You should have definitely mentioned the company name here. I’m looking for a generalist job right now, for example :)
I will try to summarize best experience and results from both sides.
I wouldn’t even recommend going through the recruiter route. Quality ones are expensive, it would be waste of resources at your stage. Cheap ones don’t do a good job, they are not able to spot what you’re looking for and quick keyword search with “Hi $FirstName, I see you have experience in $Technology” you can do that yourself.
LinkedIn Premium is a good investment though, and it’s worth buying just for the cold outreach (I’m sure people here will disagree, there isn’t a better directory with online CVs, so…).
Definitely create few job postings. Angel job list is good choice as well. If able to hire remotely, remoteok.io and other remote job posting portals aren’t bad at all. Just be prepared for minor spam and more time spent on filtering. Promote a little, but again, I wouldn’t spend a lot on that. The benefit is little to none, and best candidates usually don’t come from these channels.
Cold outreach is the most effective. Make sure the message doesn’t look automated, message is catchy and contains most information upfront and the candidate is looking for a job or atleast open to offers (highest success, of course “happily” employed candidates might also be open to switching). It’s really like sales. Any platform will do. I did few interviews just from comments on HN.

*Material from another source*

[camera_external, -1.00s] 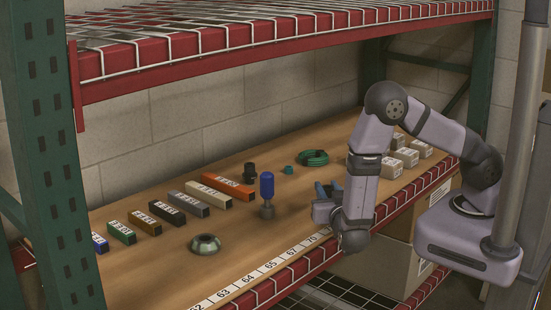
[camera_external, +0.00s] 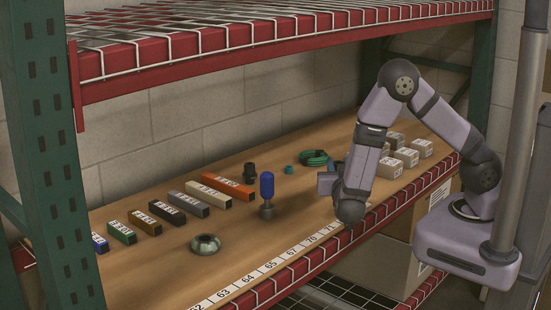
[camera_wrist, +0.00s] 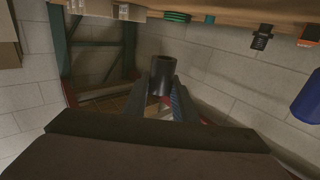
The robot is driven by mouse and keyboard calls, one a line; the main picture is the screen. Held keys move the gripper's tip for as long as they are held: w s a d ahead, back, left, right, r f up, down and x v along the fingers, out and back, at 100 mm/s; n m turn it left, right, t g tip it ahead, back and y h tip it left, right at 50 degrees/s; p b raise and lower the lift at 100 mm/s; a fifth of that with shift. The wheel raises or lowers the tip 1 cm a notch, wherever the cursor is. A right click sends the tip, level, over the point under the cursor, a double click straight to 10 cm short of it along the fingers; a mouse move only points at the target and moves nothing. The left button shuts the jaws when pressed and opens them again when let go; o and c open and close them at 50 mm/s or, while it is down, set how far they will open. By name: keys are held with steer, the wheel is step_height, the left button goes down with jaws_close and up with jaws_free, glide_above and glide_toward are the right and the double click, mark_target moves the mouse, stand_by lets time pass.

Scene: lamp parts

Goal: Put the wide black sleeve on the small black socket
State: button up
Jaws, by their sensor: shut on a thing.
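The wide black sleeve (camera_wrist: 162,70), an open-ended dark cylinder, stands out beyond the fingertips of my gripper (camera_wrist: 164,97) in the wrist view. The fingers are shut on it, one on each side. In the external view my gripper (camera_external: 327,184) is above the right part of the wooden shelf, and the sleeve is hard to make out there. The small black socket (camera_external: 250,171) appears to be the dark stepped piece at the back, beside the orange block. It also shows in the wrist view (camera_wrist: 262,38), well apart from the sleeve.
A blue bulb-shaped part (camera_external: 267,187) stands upright between my gripper and the socket. A green coil (camera_external: 314,158) and a small teal piece (camera_external: 289,169) lie at the back. White boxes (camera_external: 405,157) stand right. A round, pale-ringed part (camera_external: 205,244) lies front left. The upper rack hangs overhead.

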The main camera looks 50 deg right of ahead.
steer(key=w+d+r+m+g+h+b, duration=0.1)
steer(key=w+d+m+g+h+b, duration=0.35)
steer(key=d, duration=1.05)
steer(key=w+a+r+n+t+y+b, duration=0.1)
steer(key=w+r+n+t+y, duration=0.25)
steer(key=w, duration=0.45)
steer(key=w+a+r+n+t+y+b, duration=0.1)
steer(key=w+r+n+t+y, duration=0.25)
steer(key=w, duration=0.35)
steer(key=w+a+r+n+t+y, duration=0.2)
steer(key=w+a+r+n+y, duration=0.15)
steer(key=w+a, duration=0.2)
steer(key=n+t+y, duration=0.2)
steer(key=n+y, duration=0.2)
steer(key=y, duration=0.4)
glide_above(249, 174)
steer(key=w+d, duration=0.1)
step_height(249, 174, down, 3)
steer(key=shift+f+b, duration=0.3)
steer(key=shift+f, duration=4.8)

Pay and equity. Well, since it’s a first employee at a risky, even though funded, startup, equity is kinda expected. Bear in mind, this employee will shape your culture, your technology and even your success. There will be overtime whether you want it or not. This #1 employee will be an asset to the company once you start growing. The candidate definitely needs to be onboard with the vision and understand where the company is going. You’re free to hire “code-monkey” (no shame in that, it’s just doesn’t fit into startup sphere) but at that point might as save money and outsource the development to some local sweatshop.
You’re not forced to pay top salary, but be honest with the employee and honest with yourself. I assume you have some financial plan so you know what can you afford to pay. Paying top bucks combined with equity will give you a lot too choose from. Lower the pay, the pool gets smaller but you filter for people who aren’t in just for the money, but believe in the company and that will reflect in their equity %. Best is somewhere between the middle or top. Don’t cheap out on them unless this is the way you want to move forward.
Who to hire? I’m in the opinion that you should hire for the potential and broad knowledge, not specific skills. Generalists, in my opinion, are much more useful employees than specialists. Atleast at the start.
How to hire? Have a friendly discussion about everything that you, or the company, has interest in. Get the candidates opinions, experience, struggles and in the end you will just know. Don’t rush it.
HN monthly threads about who wants to be hire and who is hiring are worth keeping and eye on.